These considerations make clear the importance of better understanding the medieval megadroughts, their global context, and causes. Are they either past analogs of projected future aridity, both a response to positive radiative forcing? Alternatively, did they arise as a response to solar and volcanic forcing, mediated by the tropical Pacific atmosphere–ocean system, which is different from the projected future response to greenhouse gas forcing? Or, did they arise from processes hitherto unknown? We do not pretend to answer all of these questions here and will just test the idea that tropical Pacific SSTs were an important driver of increased medieval aridity. This is possible because of the development of coral-based reconstructions of tropical Pacific SSTs that provide continuous records for discrete intervals of the medieval period (Cobb et al. 2003) and that have a broad consistency with other tropical Pacific ocean proxies (Graham et al. 2007; Seager et al. 2007a). After the work described here was completed, a high-resolution Mg/Ca-based record of SST since a.d. 1200 from the Cariaco Basin was published (Black et al. 2007), which could probably be used to reconstruct from tropical to subropical Atlantic SSTs. However, here we focus on the possible role of the tropical Pacific while recognizing the potential importance of Atlantic SST anomalies in both forcing drought and offsetting Pacific forcing. Hence, here we will undertake the following:

  1. reconstruct tropical Pacific SSTs from available coral records covering a.d. 1320–1463 (Cobb et al. 2003),

  2. force an ensemble of atmosphere GCM simulations with the reconstructed SSTs,

  3. use an ensemble of instrumental SST-forced simulations for the 1856–2004 period to develop a relationship between modeled soil moisture and tree ring summer PDSI,

  4. apply this relationship to the modeled soil moisture for a.d. 1320–1462 to create model estimates of summer PDSI, and

  5. compare the model-estimated summer PDSI with that reconstructed from tree ring records.

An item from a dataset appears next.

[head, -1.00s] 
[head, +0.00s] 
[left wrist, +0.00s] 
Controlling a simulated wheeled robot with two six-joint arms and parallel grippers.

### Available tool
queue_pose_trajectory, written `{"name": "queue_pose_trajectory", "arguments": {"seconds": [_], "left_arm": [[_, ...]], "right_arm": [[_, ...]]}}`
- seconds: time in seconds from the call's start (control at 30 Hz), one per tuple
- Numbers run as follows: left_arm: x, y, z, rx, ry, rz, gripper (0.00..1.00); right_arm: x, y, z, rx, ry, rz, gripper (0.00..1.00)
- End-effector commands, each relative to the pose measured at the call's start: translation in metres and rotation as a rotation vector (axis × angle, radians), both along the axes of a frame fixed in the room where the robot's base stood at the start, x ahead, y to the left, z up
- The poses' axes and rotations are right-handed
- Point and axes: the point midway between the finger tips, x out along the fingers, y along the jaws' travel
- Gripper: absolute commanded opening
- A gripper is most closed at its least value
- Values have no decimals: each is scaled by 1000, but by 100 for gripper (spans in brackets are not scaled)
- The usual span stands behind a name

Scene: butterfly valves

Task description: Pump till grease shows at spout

This work adds to that of Graham et al. (2007), who forced an atmosphere GCM with idealized patterns of SST chosen to match proxy records from the tropical Pacific and demonstrated that these led to drought conditions in southwest North America. Here we use a 143-yr-long proxy SST reconstruction as the climate model forcing and conclude that tropical Pacific SSTs played an important role in forcing the medieval megadroughts. The agreement between modeled and reconstructed hydroclimate is, however, limited and, even though we expect there to be errors in the tropical Pacific SST reconstruction, this suggests the possibility that SSTs in other ocean basins also played a role.

2. Reconstructing tropical Pacific SSTs from coral data

Here we use high-resolution oxygen isotope data taken from fossil corals on the Palmyra Atoll (6°N, 160°W; see Cobb et al. 2003) to reconstruct past SSTs. Because of the central location of the Palmyra Atoll, the fossil coral records capture the interannual variability associated with El Niño and the Southern Oscillation as well as lower-frequency variability. First, we develop a relation between the modern SST record and monthly oxygen isotope ratios from modern corals for the period of 1886–1998. The SST data used are from Kaplan et al. (1998).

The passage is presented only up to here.